You spoke about creating the conditions to impart real justice in the country. How are those conditions created?

The first is that we Nicaraguans are very short-term, and this [situation] shows that it does not work. They are not able to in other countries and much less in ours, I think that this has to be gradual. This is a political issue and implies carrying out negotiations and approaches. It implies saying at times things that not everyone wants to hear, because everyone hopes that they say that Ortega and Murillo are arrested and we will have complete democracy, but politically that is not realistic. That is why we have fallen into a vicious circle, every thirty or forty years there is a dictator. I think that the judicial branch is what is most important so that in the medium term those conditions might be created.

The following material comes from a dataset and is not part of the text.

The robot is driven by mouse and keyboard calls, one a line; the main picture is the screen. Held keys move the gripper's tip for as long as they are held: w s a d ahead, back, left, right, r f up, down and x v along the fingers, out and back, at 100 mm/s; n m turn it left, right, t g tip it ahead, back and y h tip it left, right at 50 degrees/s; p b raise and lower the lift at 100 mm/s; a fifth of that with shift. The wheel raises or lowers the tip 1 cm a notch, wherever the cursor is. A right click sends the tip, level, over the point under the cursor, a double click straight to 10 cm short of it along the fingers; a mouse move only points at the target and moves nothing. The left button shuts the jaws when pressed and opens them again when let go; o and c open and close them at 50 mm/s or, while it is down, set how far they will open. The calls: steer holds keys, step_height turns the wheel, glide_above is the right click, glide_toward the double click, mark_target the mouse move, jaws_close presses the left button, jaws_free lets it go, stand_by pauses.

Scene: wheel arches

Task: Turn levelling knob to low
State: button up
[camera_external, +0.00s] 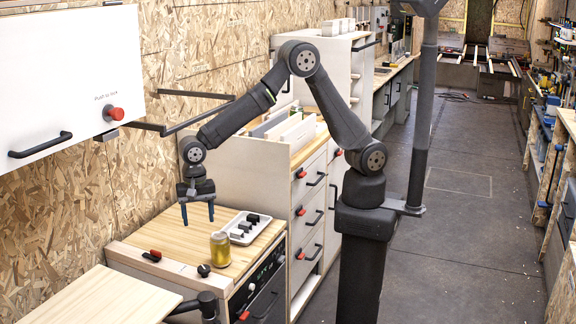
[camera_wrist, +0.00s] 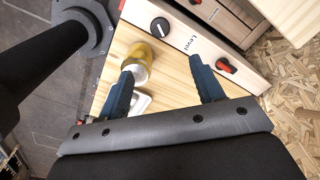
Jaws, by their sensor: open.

What do you think about this judicial branch?

It has all the characteristics that it should not have. I have friends, colleagues and students there, but I must say categorically that the political instrumentalization and manipulation of the judicial branch were the first chess moves of Ortega to construct what today exists in Nicaragua.

Personal Plane

Gabriel Álvarez Argüello was born in León, he is 55 years old. He specialized in public law, he studied in Costa Rica and Barcelona. He has been a professor in public and private universities. He is married and has two children, one of them studies Law and is about to graduate. His grandfather and his father were also lawyers. As a young man he liked soccer and loves sports in general. He is grateful for the support that professors Miguel Ángel Aparicio, Joan Vintró Castells and Eliseo Aja have given him. Thanks to them he was able to leave the country to study.